The television comes on early Sunday morning, before church, and a television evangelist speaks to the Yarboroughs at the breakfast table. Whenever Cale is home he attends the Sardis Baptist Church. Before services Cale goes to a men's Bible class, in which 12 or 15 men discuss Scripture and current events and also do some gossiping.
One recent Sunday night Yarborough was watching a war movie on television, and the dogfights with Japanese Zeros lit up his eyes. More than anything else, Yarborough would like to have been a World War II fighter pilot; in fact, it is a dream vivid enough that he speaks of it as if the war were on today. "If I weren't a race driver," he says, "I'd like to be a World War II fighter pilot." In 1968 he went to Vietnam at the request of the Defense Department. "I won more races, more money than anyone that year," he says. "Most of the guys over there were young, they had a car back home, they had racing magazines, so I wasn't a stranger to them. That made me feel good. It was a gratifying experience, although it left me with mixed emotions. I saw a lot of burns and amputees.
"They gave me the rank of colonel, a full bird, for priority reasons, I guess, and said I could be in whatever service I wanted. I decided to be in the Marines, since I always wanted to be a Marine. They told me I didn't have to go to any outposts, but I didn't turn down one request to go to an outpost—some with only a dozen guys.
"I was there without a USO tour or anything like that. One night they put me up in an abandoned hotel by a river and had me stay in this little old room on the fourth floor by myself. The Viet Cong were across the river, about 200 yards away, and had been coming over the river every night on raids. I wanted a weapon, but it was against government regulations to give me one. I was told the best thing to do if the Viet Cong attacked was to get under the bed. But the bed was only about four inches from the floor—how in the world was I going to get under the bed?
"In the middle of the night I heard them. Pretty soon there was shooting in the lobby—Army guys were trying to hold them off. But then I heard them on the first floor. Then the second floor. Suddenly there was plenty of room under the bed."
The Viet Cong got no higher than the second floor, but there were dead men on the staircase and in the lobby. One can picture Yarborough, a man who dreams of being a fighter pilot, on his belly under a bed, his cheek pressed to the floor, while beneath him soldiers died. It must have been a moment of great frustration.

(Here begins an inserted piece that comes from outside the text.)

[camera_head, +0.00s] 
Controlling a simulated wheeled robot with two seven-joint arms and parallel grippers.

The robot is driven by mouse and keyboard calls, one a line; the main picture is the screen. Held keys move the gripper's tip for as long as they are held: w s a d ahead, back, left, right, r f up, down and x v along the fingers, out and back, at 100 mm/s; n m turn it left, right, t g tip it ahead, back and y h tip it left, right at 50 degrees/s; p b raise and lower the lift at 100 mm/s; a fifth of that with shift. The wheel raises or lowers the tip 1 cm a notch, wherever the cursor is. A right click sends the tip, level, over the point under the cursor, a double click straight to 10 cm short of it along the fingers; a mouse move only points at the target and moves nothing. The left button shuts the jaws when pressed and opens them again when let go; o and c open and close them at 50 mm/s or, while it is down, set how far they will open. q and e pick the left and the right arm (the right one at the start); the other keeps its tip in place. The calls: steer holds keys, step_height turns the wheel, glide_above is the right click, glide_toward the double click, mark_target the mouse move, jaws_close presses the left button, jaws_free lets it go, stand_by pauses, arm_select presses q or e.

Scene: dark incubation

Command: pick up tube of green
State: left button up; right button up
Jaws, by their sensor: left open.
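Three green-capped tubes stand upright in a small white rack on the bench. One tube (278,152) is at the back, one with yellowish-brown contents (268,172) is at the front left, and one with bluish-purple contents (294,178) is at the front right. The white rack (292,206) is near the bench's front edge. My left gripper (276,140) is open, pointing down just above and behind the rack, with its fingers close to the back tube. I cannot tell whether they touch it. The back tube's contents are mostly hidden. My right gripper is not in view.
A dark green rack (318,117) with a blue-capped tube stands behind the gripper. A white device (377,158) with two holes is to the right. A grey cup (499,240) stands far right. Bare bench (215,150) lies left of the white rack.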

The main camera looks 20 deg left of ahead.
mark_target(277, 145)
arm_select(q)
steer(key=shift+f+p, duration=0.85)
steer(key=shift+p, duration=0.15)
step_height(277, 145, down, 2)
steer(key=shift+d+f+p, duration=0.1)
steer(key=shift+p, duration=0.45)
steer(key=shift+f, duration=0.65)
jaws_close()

Every Monday morning Yarborough makes his rounds in Timmonsville. He stops first at his office. On the window of the adjoining store is what amounts to Yarborough's personal crest, a checkered flag crossed with a Confederate flag. "I used to have dry-cleaning plants all over both Carolinas," he says, "but it was too spread out. I couldn't look after them. Now I'm down to three, and it's a good business." Next to the dry cleaners is a Goodyear tire store, proprietors Cale Yarborough and Bill Singletary. "We're out of room there," says Cale. "We're going to build on pretty soon."
At his desk, Yarborough does a strange thing for a superstar; he returns a call to a man he has never heard of and without knowing what the call is about. Another call ends with him saying, "I might just call someone and see what can be done for you." Making another call, to a realtor, it seems, he says, "I need some land, anywhere from 20 to 100 acres, as long as it can be seen from I-95. I can bring something big in the area if I can get the land right away."

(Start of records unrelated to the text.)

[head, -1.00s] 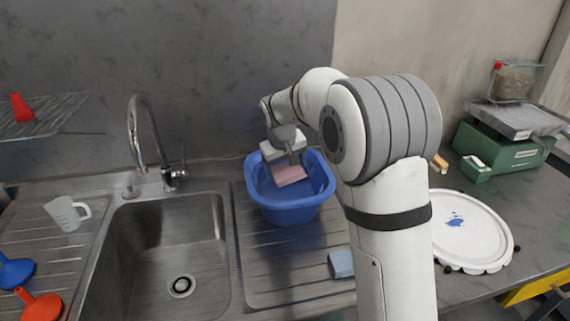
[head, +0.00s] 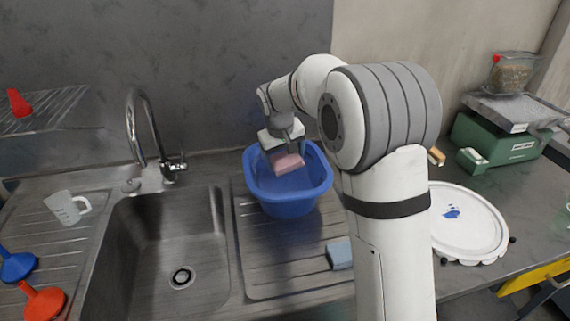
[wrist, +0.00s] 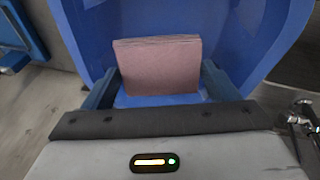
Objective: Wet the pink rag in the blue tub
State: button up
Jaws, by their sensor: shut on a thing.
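The pink rag (head: 287,163) is a folded block held between the fingers of my gripper (head: 283,150). The blue tub (head: 290,207) stands on the ribbed drainboard to the right of the sink. My gripper points down over the tub, with the rag at about rim height or inside the opening; the exact depth is hard to tell. In the wrist view the rag (wrist: 158,66) sits between both fingers, with the blue tub (wrist: 245,25) around it. Whether there is water in the tub I cannot make out.
A steel sink (head: 160,255) with a tap (head: 140,125) lies left of the tub. A blue-grey sponge (head: 340,253) lies in front of it. A white lid (head: 465,222) and a green scale (head: 495,140) are at right. A measuring jug (head: 66,207) and funnels (head: 42,303) are at left.

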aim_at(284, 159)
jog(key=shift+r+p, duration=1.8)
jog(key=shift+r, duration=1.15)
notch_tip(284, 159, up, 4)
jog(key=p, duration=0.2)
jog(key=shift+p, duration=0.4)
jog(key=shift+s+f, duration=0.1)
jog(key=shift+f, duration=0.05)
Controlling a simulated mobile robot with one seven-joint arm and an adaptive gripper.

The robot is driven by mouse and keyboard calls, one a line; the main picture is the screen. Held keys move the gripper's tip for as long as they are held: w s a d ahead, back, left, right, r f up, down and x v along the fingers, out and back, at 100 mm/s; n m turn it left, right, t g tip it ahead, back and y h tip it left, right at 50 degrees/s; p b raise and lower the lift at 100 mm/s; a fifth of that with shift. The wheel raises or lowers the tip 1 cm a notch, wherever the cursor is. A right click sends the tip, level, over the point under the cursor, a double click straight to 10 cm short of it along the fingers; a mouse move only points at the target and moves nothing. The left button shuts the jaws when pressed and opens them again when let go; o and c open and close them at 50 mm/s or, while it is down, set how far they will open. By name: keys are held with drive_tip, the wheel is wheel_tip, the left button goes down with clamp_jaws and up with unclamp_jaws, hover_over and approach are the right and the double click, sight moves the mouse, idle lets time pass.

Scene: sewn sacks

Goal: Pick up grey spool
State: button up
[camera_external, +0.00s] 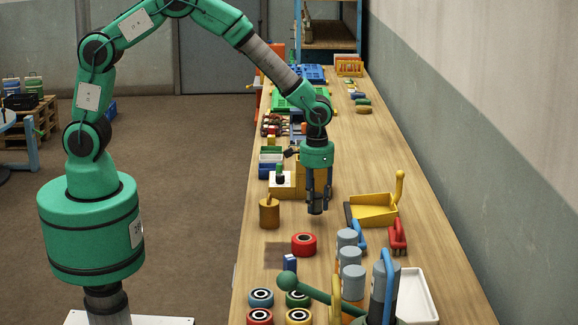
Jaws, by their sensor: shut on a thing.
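My gripper (317,200) points straight down above the middle of the wooden bench (300,222). Its dark fingers are shut on a small dark grey piece, which I take to be the grey spool (316,208). The fingers hide much of it, so its full shape cannot be made out. It appears to be a little above the bench top, but the exact gap is unclear.
A red roll (304,244) lies just in front of the gripper. Grey cylinders (351,256) stand front right, near a yellow dustpan (374,211). A wooden pot (269,213) stands to the left. Several coloured rolls (261,298) lie at the front.

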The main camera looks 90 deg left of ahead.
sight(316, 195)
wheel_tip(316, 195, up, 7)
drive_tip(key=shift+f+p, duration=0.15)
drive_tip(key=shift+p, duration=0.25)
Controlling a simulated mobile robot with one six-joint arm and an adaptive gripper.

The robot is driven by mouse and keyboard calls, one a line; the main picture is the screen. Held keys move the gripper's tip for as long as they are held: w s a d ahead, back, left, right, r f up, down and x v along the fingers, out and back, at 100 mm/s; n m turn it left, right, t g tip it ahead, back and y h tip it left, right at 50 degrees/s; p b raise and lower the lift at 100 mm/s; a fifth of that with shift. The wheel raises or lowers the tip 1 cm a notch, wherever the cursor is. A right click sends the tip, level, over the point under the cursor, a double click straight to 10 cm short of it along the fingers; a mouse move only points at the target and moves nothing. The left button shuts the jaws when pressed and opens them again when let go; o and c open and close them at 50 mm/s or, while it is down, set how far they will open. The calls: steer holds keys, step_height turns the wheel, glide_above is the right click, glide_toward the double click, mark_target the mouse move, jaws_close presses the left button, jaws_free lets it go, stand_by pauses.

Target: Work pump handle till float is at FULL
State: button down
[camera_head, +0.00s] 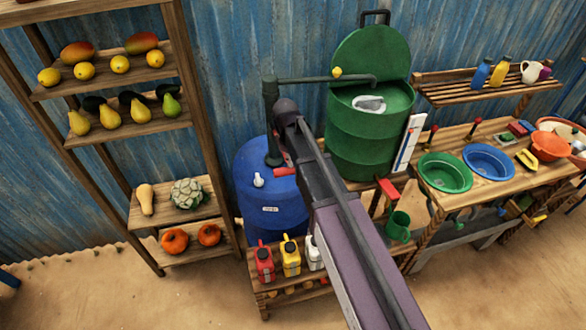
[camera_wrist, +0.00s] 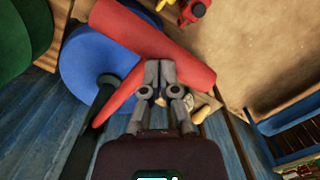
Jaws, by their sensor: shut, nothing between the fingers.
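The red pump handle (camera_wrist: 150,45) crosses the upper middle of the wrist view, a wide red grip with a thinner red lever. My gripper (camera_wrist: 160,68) is shut and empty, its fingertips over the red grip; I cannot tell whether they touch it. In the head view my arm hides the gripper and most of the handle (camera_head: 284,171). The dark pump pipe (camera_head: 270,120) rises from the blue barrel (camera_head: 268,195) and its spout reaches over the open green drum (camera_head: 370,135). A white gauge board (camera_head: 408,142) stands at the drum's right; its float and FULL mark are too small to read.
A shelf of fruit (camera_head: 150,190) stands at the left. Red and yellow jugs (camera_head: 290,256) sit on a low rack below the barrel. A bench with a green basin (camera_head: 445,172) and a blue basin (camera_head: 488,162) is at the right. The sandy floor in front is clear.

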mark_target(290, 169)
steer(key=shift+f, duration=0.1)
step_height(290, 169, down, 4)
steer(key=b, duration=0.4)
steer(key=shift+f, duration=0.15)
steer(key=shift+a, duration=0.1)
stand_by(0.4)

There is a clean-cut young man waiting politely at the office door for Yarborough. He is a local would-be truck driver in need of a truck, and Yarborough is cosigning the man's truck loan. "I had some help myself when I was starting out," says Cale. "It means a lot." He is the cosigner on a number of loans in town. "Probably more than I should be," he says. "I've always had a problem with saying no. I can't help it. A lot of times people take advantage of that. My mother always said I'd never amount to nothing because I'd never say no, I'd always be giving away everything I had."

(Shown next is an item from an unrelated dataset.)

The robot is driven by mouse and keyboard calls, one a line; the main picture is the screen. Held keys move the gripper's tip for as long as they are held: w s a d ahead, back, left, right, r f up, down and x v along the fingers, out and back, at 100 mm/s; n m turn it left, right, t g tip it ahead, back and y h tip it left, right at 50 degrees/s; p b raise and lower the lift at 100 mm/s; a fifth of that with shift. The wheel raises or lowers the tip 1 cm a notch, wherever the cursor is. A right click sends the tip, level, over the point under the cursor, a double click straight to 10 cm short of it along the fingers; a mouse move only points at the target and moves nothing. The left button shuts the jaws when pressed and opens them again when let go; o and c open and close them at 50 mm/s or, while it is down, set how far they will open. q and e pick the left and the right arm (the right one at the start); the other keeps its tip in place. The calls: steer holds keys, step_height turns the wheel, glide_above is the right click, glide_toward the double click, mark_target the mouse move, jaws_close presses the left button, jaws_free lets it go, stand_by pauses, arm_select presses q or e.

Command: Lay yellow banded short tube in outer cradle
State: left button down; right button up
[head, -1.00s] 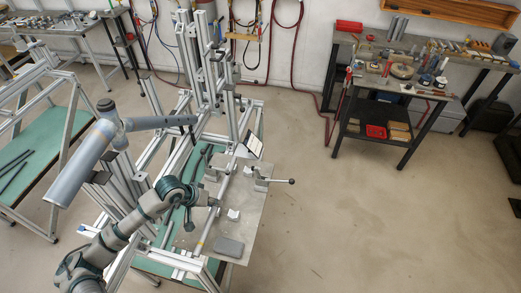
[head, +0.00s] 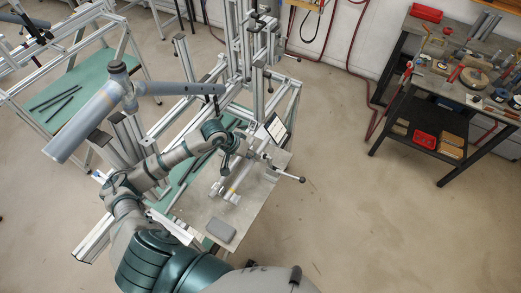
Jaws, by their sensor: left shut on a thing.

Yarborough leaves his office and drives about five miles to the Floyd and Yarborough Farm Center, a feed and fertilizer store originally bought into by Cale and now run by his stepfather and his brother, J.C. There is a sign in front of the store that says CHATHAM DOG FOOD SPECIAL, and a black man in his 30s is loading 50-pound bags of dry dog food from a pickup truck into the store. "How you doing, son?" says Cale.